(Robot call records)
::::
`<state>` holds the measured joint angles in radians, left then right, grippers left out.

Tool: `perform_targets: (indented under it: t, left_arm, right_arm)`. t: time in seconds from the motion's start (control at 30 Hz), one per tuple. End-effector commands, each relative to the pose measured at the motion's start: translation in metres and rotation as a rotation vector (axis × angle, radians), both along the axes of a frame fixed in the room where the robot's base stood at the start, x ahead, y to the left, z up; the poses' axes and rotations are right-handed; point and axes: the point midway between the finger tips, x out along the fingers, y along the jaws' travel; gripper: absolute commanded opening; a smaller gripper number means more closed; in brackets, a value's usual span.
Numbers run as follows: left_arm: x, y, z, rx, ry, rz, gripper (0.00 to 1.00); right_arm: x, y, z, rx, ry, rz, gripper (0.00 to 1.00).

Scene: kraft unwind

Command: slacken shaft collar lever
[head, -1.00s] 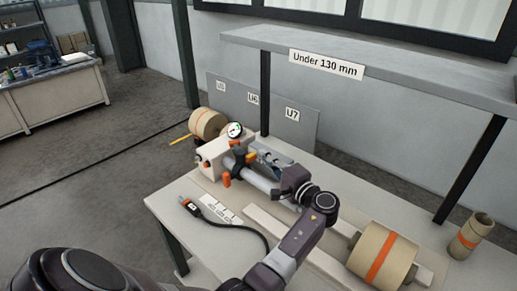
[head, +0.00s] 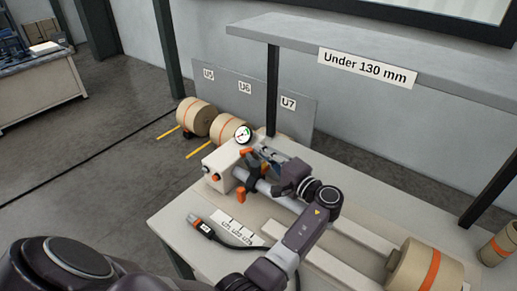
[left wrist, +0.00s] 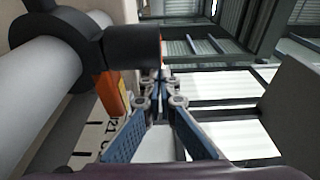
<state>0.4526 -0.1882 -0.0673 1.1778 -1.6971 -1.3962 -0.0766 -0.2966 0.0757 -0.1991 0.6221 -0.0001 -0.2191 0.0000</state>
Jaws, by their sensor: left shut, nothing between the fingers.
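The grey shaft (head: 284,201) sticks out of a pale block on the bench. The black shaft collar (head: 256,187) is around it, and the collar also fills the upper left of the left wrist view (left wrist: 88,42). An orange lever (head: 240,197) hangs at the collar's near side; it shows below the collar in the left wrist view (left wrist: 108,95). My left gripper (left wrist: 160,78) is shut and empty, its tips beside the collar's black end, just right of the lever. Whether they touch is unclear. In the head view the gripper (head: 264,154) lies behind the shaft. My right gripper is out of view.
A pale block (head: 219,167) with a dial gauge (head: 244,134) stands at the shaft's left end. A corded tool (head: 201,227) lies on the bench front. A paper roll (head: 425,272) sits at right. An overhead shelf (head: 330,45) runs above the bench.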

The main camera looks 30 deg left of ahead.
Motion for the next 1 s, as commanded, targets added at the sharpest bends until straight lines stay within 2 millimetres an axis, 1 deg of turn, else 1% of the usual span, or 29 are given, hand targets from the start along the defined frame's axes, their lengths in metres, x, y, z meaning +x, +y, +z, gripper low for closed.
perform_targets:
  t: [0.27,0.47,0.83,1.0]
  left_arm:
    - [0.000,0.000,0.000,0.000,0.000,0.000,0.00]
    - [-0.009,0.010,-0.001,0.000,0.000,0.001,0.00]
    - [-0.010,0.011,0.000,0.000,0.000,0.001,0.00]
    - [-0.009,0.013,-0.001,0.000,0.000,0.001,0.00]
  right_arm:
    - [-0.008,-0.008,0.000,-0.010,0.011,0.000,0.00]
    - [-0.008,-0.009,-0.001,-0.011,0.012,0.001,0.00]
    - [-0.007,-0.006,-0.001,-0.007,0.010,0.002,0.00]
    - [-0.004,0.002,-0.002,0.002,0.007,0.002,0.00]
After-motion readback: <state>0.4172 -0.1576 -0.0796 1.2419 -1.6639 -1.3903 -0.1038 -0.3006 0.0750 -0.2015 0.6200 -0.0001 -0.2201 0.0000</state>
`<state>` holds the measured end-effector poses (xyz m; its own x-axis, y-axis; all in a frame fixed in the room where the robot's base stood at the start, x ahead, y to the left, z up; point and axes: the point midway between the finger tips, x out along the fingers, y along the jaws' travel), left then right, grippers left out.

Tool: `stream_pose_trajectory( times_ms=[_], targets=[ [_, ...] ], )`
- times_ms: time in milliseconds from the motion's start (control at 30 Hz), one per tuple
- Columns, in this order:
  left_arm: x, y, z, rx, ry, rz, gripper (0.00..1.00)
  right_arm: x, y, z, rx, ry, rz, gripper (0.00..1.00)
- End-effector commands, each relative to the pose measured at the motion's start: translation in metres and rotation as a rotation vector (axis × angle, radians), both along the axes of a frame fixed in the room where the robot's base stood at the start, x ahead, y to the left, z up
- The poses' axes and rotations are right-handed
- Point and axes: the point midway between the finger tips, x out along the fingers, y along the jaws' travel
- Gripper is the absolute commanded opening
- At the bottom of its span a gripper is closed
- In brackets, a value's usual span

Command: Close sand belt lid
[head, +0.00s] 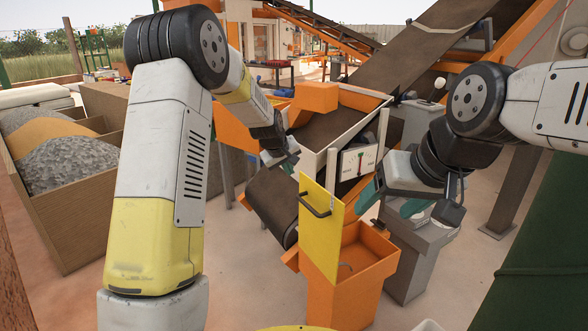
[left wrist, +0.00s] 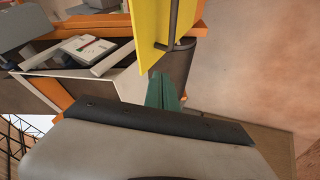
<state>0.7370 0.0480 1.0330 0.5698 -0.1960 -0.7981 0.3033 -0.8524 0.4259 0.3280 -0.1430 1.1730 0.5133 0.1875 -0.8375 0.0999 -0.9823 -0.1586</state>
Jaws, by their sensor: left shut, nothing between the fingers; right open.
::::
TASK GOAL:
Reproduce all the entries that precede this task, word for word, minus any pictures.

CORRECT ANSWER:
`<state>` holds the measured joint angles in radians, left then right, grippers left out.

Tool: `perform_targets: (indented under it: t, left_arm, right_arm)`. t: time in seconds from the motion's start (control at 30 Hz), one per tuple. End-effector commands, each relative to the pose measured at the motion's start: translation in metres and rotation as a rotation vector (axis × angle, radians), both along the axes of a frame fixed in the room where the robot's base stood at the start, x ahead, y to the left, z up; the poses' axes and rotations are right-handed; point and axes: the point midway between the finger tips, x out along the fingers, y along the jaws' travel; gripper: absolute commanded opening; a smaller gripper number means more closed; in brackets, a value's usual span.
Numbers run as follows: left_arm: x, y, z, rx, ry, rz, gripper (0.00 to 1.00); right_arm: x, y, z, rx, ry, rz, gripper (0.00 to 1.00).

Scene: kraft unwind

Command: slacken shaft collar lever
[head, -1.00s] 
[head, +0.00s] 
[left wrist, +0.00s] 
<state>0.4526 -0.1882 -0.0673 1.1778 -1.6971 -1.3962 -0.0766 -0.2966 0.0757 -0.1991 0.6221 -0.0001 -0.2191 0.0000</state>
Jaws, by their sensor: left shut, nothing between the fingers.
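The grey shaft (head: 284,201) sticks out of a pale block on the bench. The black shaft collar (head: 256,187) is around it, and the collar also fills the upper left of the left wrist view (left wrist: 88,42). An orange lever (head: 240,197) hangs at the collar's near side; it shows below the collar in the left wrist view (left wrist: 108,95). My left gripper (left wrist: 160,78) is shut and empty, its tips beside the collar's black end, just right of the lever. Whether they touch is unclear. In the head view the gripper (head: 264,154) lies behind the shaft. My right gripper is out of view.
A pale block (head: 219,167) with a dial gauge (head: 244,134) stands at the shaft's left end. A corded tool (head: 201,227) lies on the bench front. A paper roll (head: 425,272) sits at right. An overhead shelf (head: 330,45) runs above the bench.

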The main camera looks 30 deg left of ahead.
Motion for the next 1 s, as commanded, targets added at the sharpest bends until straight lines stay within 2 millimetres an axis, 1 deg of turn, else 1% of the usual span, or 29 are given, hand targets from the start along the defined frame's axes, their lengths in metres, x, y, z meaning +x, +y, +z, gripper low for closed.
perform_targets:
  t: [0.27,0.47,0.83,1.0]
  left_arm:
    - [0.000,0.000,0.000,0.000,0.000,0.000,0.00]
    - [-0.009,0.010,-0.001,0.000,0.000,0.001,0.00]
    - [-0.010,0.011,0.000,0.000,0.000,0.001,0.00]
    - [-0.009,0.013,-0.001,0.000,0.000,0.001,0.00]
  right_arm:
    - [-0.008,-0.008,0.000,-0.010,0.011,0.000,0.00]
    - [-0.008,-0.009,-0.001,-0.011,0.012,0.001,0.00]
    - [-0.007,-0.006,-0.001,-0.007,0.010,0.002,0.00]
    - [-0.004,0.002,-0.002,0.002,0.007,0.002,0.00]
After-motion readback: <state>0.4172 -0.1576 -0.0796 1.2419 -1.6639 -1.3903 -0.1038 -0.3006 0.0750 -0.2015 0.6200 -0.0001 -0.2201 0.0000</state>
`<state>` holds the measured end-effector poses (xyz m; its own x-axis, y-axis; all in a frame fixed in the room where the robot's base stood at the start, x ahead, y to the left, z up; point and axes: the point midway between the finger tips, x out along the fingers, y along the jaws' travel), left then right, grippers left out.

Tool: `stream_pose_trajectory( times_ms=[_], targets=[ [_, ...] ], )`
- times_ms: time in milliseconds from the motion's start (control at 30 Hz), one per tuple
- Columns, in this order:
  left_arm: x, y, z, rx, ry, rz, gripper (0.00..1.00)
  right_arm: x, y, z, rx, ry, rz, gripper (0.00..1.00)
- End-effector commands, each relative to the pose measured at the motion's start: translation in metres and rotation as a rotation vector (axis × angle, radians), both along the axes of a frame fixed in the room where the robot's base stood at the start, x ahead, y to the left, z up
- The poses' axes and rotations are right-handed
- Point and axes: the point midway between the finger tips, x out along the fingers, y along the jaws' travel
- Gripper is the absolute commanded opening
- At the bottom of its span a gripper is closed
- In brackets, a value's usual span

Command: Close sand belt lid
[head, +0.00s] 
[left wrist, +0.00s] 
<state>0.7370 0.0480 1.0330 0.5698 -0.1960 -0.7981 0.3033 -0.8524 0.4259 0.3280 -0.1430 1.1730 0.5133 0.1875 -0.8375 0.0999 -0.9823 -0.1586</state>
Jaws, by their sensor: left shut, nothing between the fingers; right open.

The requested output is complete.